Materials provided:

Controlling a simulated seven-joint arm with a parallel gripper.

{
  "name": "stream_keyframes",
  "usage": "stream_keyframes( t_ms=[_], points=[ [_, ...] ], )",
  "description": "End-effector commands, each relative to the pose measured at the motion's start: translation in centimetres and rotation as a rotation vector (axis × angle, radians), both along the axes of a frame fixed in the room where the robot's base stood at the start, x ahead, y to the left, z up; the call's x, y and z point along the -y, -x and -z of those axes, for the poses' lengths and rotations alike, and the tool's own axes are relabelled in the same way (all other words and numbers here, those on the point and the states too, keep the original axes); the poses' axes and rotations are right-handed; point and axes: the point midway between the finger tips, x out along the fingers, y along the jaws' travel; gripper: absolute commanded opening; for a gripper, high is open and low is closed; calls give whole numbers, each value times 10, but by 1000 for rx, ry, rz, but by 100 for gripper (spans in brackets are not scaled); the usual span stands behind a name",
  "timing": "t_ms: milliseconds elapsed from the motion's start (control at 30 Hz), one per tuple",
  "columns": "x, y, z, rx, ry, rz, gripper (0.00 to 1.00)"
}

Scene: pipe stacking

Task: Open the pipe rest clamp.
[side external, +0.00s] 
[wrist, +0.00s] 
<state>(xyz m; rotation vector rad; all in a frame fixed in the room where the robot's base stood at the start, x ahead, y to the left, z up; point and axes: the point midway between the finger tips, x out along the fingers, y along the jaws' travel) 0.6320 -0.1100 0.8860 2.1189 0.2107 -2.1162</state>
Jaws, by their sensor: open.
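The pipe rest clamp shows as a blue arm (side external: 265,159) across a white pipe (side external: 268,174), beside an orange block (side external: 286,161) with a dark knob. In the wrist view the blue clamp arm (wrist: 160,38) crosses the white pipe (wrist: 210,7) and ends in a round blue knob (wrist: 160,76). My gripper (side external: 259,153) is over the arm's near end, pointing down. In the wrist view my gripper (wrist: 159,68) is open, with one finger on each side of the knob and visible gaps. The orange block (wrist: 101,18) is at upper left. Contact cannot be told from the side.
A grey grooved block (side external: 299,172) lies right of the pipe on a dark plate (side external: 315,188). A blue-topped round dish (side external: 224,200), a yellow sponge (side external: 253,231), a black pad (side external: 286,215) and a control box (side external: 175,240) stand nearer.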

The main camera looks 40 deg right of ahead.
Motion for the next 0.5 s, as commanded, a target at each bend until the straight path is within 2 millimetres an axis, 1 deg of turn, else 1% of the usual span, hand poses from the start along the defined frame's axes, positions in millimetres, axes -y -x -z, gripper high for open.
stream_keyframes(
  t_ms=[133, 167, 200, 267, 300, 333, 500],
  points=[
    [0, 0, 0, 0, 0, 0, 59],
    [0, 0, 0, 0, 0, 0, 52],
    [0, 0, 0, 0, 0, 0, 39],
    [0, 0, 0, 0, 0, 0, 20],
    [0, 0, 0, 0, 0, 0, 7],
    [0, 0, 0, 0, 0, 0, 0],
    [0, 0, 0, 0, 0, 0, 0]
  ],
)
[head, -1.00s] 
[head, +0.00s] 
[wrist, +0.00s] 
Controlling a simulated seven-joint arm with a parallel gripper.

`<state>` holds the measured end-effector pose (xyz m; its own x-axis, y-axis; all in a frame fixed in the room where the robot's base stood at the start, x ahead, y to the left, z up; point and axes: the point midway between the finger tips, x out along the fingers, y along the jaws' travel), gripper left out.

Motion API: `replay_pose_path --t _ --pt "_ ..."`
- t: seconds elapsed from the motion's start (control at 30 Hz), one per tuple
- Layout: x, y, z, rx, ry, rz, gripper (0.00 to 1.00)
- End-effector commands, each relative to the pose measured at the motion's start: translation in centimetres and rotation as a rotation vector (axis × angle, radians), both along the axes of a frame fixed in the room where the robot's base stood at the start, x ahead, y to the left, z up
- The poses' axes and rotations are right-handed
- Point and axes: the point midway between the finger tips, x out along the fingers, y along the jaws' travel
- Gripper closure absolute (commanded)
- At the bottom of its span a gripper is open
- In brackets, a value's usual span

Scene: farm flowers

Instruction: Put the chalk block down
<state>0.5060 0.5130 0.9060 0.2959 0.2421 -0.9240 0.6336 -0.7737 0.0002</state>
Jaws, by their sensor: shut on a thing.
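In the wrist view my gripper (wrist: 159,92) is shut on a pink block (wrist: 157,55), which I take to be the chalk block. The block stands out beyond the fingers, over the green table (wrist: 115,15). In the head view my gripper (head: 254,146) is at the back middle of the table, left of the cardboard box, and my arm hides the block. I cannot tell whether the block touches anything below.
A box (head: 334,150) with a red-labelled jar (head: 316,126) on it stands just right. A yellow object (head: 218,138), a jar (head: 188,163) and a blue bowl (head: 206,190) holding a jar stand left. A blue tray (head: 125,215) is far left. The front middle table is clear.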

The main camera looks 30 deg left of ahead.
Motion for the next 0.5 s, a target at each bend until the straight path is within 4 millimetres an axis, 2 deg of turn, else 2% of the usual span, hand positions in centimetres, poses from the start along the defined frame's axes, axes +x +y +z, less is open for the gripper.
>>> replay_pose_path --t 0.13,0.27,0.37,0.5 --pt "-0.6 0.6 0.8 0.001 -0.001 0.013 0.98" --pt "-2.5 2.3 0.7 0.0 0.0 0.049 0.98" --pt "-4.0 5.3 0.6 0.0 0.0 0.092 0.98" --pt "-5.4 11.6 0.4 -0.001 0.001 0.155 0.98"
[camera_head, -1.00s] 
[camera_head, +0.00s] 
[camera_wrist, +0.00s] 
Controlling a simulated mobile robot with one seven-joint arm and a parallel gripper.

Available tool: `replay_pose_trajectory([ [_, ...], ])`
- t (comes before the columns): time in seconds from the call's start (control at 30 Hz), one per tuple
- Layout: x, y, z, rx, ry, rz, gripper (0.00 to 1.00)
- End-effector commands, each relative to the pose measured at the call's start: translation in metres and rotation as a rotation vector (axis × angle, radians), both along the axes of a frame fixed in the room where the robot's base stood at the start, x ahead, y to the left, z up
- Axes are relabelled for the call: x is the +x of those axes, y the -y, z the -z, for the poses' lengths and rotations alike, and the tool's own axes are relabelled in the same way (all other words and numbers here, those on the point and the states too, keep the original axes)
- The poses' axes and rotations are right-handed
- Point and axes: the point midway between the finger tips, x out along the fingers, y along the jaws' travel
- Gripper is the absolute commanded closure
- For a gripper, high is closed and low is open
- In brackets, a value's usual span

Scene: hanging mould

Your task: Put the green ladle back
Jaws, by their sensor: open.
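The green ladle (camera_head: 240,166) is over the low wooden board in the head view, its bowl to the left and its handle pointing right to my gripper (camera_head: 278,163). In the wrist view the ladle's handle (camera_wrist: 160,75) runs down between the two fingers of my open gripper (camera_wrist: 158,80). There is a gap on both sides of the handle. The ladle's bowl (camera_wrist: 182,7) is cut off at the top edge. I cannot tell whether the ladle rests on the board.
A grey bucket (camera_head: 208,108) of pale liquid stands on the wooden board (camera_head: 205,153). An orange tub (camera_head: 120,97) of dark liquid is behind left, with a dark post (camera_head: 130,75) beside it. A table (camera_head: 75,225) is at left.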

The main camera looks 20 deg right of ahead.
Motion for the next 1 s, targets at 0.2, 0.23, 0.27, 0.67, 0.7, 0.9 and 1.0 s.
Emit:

Problem statement: The required output is the exact run of lines from the beginning of the listing above to the line that contains "points=[ [_, ...]", inclusive of both.

Answer to the exercise:
Controlling a simulated seven-joint arm with a parallel gripper.

{
  "name": "stream_keyframes",
  "usage": "stream_keyframes( t_ms=[_], points=[ [_, ...] ], )",

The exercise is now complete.